Records of robot episodes –
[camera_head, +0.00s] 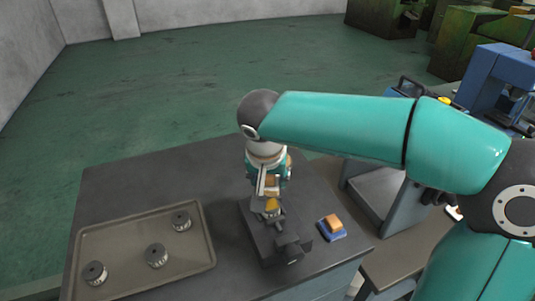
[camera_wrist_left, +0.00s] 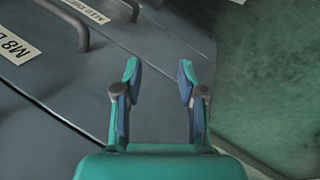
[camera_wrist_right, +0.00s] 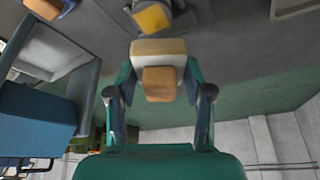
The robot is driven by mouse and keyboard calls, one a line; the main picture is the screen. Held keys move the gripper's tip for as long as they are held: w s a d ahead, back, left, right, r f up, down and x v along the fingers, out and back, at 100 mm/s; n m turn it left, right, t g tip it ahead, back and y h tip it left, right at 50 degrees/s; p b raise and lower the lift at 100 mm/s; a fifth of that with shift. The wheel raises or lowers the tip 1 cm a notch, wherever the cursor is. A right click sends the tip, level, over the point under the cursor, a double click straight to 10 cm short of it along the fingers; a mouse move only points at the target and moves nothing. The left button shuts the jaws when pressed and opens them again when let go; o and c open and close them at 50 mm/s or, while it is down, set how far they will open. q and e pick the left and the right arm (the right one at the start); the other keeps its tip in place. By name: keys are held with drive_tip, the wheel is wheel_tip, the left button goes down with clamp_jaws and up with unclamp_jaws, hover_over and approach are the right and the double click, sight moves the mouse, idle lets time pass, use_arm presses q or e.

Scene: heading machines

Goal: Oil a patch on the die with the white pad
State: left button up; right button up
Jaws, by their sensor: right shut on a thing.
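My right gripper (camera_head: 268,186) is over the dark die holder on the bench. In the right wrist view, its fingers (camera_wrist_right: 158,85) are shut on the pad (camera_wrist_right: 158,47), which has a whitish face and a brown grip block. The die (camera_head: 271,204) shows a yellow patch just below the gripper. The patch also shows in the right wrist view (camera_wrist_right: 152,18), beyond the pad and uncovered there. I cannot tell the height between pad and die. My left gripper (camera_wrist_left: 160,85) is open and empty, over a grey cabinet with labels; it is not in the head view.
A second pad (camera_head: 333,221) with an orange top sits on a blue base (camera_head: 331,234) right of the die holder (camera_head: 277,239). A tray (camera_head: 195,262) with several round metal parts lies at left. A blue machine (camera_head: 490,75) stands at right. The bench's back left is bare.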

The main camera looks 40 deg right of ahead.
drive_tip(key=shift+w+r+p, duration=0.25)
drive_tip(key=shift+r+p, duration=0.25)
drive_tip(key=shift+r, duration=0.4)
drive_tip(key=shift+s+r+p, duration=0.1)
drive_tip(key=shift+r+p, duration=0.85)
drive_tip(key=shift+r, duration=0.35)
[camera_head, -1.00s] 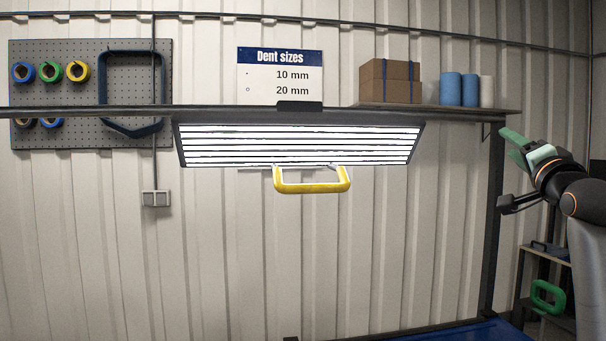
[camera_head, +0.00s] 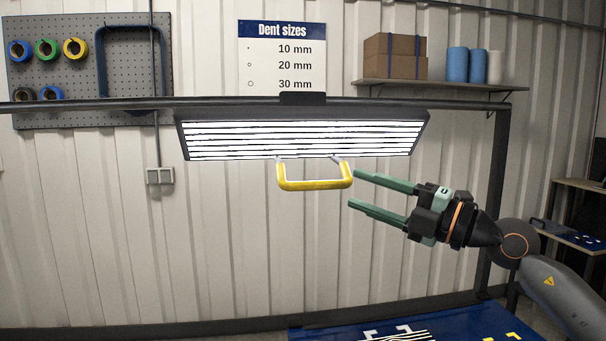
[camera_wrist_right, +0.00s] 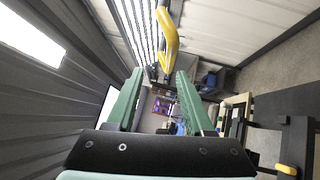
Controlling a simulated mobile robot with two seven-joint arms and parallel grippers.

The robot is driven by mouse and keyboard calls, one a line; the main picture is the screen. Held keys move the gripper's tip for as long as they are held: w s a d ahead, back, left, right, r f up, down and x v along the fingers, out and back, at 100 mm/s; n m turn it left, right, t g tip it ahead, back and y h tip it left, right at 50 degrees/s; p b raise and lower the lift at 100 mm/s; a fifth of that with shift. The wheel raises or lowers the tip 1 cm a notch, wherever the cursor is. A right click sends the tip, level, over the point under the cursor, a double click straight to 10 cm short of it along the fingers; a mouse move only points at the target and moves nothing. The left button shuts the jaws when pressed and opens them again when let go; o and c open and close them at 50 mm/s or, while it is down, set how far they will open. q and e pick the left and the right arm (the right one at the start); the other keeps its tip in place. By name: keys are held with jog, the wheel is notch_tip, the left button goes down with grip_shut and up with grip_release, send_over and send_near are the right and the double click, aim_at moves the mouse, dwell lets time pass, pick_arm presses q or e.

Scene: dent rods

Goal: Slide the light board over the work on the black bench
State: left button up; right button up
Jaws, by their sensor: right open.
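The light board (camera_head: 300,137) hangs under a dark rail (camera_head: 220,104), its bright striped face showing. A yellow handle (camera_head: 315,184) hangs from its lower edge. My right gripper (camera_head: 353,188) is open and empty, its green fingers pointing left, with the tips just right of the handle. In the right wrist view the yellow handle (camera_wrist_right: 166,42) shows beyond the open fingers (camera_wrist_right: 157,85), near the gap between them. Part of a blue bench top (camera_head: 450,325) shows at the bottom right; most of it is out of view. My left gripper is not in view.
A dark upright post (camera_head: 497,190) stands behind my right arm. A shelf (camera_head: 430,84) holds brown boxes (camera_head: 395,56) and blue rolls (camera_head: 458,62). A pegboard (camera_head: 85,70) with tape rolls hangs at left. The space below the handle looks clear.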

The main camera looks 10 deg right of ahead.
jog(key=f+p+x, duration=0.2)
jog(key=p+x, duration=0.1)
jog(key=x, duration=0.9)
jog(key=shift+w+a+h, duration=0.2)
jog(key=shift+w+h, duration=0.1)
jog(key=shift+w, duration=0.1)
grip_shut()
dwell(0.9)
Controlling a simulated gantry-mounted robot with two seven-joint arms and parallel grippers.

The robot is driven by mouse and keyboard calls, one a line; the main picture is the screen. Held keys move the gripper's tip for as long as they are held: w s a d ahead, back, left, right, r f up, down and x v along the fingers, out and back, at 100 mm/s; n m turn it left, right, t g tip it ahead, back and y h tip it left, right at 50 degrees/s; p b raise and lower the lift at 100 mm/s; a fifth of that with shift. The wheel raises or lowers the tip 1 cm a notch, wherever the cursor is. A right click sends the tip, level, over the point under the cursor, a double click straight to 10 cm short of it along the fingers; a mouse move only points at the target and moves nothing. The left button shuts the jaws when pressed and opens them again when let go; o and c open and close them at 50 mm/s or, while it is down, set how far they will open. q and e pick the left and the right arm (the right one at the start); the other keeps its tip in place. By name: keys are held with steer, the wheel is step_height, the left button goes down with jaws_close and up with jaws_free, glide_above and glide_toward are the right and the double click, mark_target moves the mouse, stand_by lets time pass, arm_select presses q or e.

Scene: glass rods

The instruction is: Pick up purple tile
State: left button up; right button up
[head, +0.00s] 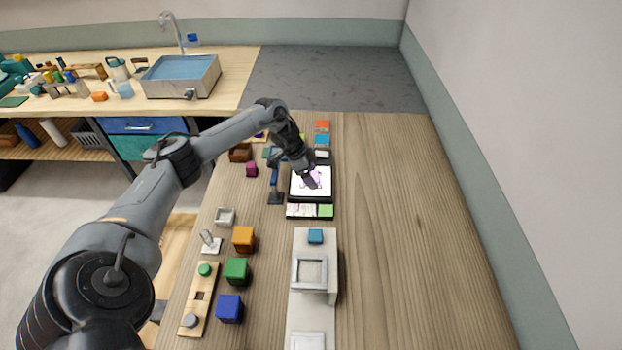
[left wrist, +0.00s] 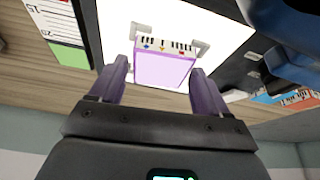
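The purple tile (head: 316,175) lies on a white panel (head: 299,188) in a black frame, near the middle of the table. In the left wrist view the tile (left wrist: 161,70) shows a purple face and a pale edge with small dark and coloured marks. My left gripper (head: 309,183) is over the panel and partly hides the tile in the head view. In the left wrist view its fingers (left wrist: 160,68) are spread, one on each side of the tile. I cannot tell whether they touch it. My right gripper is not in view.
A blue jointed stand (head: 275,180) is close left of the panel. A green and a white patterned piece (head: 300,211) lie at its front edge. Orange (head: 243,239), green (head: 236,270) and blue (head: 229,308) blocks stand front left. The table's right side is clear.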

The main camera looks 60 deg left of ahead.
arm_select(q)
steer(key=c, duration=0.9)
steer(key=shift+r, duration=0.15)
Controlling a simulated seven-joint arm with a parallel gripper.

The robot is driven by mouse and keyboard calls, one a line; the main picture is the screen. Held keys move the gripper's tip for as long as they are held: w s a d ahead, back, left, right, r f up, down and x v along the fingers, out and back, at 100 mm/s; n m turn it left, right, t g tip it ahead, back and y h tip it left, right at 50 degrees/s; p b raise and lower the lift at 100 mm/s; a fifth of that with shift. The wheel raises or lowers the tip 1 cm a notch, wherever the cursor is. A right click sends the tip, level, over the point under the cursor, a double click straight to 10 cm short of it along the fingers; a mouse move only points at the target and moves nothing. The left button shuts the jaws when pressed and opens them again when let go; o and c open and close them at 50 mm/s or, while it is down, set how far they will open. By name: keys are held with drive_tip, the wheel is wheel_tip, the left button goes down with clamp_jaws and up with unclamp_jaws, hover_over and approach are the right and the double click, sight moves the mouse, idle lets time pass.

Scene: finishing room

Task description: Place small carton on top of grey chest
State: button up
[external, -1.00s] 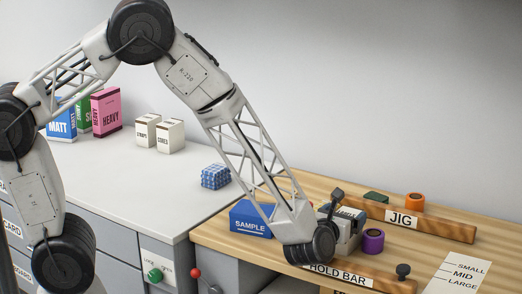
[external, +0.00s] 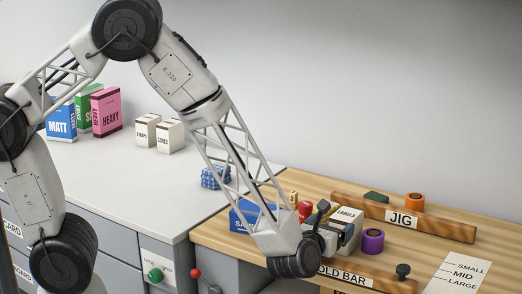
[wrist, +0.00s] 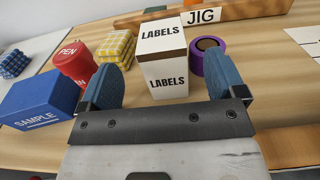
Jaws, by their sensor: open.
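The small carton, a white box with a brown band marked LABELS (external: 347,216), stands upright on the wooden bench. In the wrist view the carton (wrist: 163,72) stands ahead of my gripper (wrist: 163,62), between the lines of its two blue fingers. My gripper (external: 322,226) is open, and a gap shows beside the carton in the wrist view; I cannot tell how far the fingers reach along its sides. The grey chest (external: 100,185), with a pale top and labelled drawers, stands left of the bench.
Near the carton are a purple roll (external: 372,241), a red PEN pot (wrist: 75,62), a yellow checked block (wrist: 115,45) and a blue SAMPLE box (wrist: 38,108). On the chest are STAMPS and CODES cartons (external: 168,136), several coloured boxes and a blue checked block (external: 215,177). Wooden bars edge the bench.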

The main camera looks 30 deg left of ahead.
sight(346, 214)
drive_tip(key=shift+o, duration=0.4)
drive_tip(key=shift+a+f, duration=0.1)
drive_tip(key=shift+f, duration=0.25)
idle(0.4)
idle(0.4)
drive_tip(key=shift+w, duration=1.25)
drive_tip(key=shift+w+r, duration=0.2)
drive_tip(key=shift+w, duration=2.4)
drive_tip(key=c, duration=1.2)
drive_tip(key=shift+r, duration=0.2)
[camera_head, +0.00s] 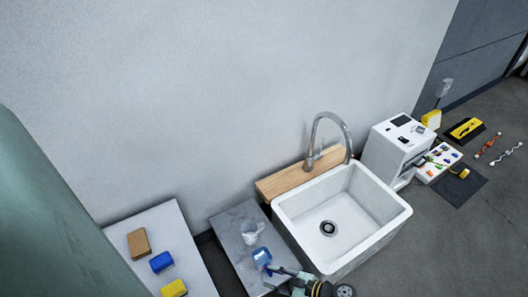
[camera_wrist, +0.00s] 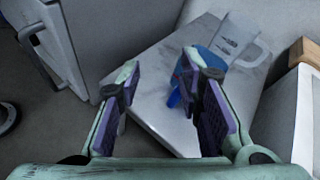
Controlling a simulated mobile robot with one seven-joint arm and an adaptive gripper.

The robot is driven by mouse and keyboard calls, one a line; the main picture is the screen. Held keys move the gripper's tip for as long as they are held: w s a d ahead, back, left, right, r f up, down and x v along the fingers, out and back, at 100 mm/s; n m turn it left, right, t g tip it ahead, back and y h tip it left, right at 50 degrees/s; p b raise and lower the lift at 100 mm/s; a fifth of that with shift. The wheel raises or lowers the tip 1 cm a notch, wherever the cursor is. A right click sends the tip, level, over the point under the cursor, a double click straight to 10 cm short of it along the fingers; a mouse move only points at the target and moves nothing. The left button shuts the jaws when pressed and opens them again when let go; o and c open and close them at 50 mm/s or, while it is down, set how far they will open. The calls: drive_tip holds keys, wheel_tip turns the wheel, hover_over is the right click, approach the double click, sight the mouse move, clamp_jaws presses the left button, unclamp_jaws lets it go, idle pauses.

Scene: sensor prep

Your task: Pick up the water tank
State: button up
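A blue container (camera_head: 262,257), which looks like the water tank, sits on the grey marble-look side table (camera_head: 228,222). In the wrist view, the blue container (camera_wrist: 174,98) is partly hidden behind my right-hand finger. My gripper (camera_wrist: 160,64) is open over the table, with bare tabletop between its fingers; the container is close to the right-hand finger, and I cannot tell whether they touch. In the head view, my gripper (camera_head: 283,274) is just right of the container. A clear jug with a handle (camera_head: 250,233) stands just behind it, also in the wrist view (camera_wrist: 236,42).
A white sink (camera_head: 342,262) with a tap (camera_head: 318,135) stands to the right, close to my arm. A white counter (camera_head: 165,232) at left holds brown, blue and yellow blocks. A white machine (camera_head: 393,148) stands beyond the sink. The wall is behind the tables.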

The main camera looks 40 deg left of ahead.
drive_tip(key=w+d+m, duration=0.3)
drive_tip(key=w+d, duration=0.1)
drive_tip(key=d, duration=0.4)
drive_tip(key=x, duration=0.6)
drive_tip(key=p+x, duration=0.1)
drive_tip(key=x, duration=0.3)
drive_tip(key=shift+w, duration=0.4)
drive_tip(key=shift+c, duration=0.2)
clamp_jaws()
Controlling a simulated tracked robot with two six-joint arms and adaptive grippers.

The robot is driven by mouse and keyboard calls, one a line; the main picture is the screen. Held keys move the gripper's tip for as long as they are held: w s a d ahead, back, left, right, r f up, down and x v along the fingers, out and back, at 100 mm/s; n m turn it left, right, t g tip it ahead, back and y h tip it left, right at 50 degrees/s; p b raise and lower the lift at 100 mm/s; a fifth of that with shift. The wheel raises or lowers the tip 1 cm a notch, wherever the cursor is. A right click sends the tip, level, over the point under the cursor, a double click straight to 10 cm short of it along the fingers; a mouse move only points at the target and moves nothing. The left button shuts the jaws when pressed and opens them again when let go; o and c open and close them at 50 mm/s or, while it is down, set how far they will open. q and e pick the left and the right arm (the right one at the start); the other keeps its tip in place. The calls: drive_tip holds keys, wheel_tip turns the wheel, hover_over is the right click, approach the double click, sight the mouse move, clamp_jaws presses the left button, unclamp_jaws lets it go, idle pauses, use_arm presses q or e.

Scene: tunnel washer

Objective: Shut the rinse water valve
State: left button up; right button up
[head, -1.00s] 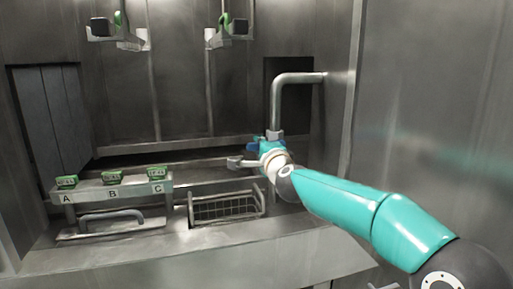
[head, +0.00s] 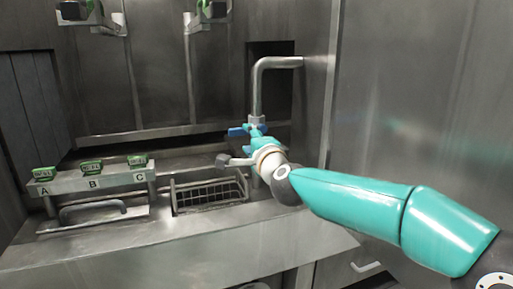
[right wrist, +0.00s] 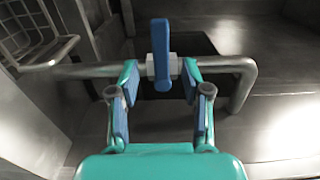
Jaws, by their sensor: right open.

Problem – Every line from the one containing "Controlling a simulated seven-joint" to the one containing "[wrist, +0.00s]" should be output exactly, both ends included. Nothing else goes in, and no pictures either.

Exercise output –
Controlling a simulated seven-joint arm with a parallel gripper.

The robot is driven by mouse and keyboard calls, one a line; the main picture is the screen. Held keys move the gripper's tip for as long as they are held: w s a d ahead, back, left, right, r f up, down and x v along the fingers, out and back, at 100 mm/s; n m turn it left, right, t g tip it ahead, back and y h tip it left, right at 50 degrees/s; p b raise and lower the lift at 100 mm/s; a fifth of that with shift. The wheel raises or lowers the tip 1 cm a notch, wherever the cursor is. A right click sends the tip, level, over the point under the cursor, a double click straight to 10 cm short of it along the fingers; a mouse move only points at the target and moves nothing. The left button shuts the jaws when pressed and opens them again when let go; o and c open and close them at 50 mm/s or, while it is down, set how far they will open. By name: keys are held with drive_tip, the wheel is wheel_tip, the left button goes down with clamp_jaws and up with unclamp_jaws, hover_over and approach are the right and the double click, sight moves the mouse, idle lets time pass.

Scene: finishing room

Task description: Place small carton on top of grey chest
State: button up
[external, -1.00s] 
[external, +0.00s] 
[wrist, +0.00s] 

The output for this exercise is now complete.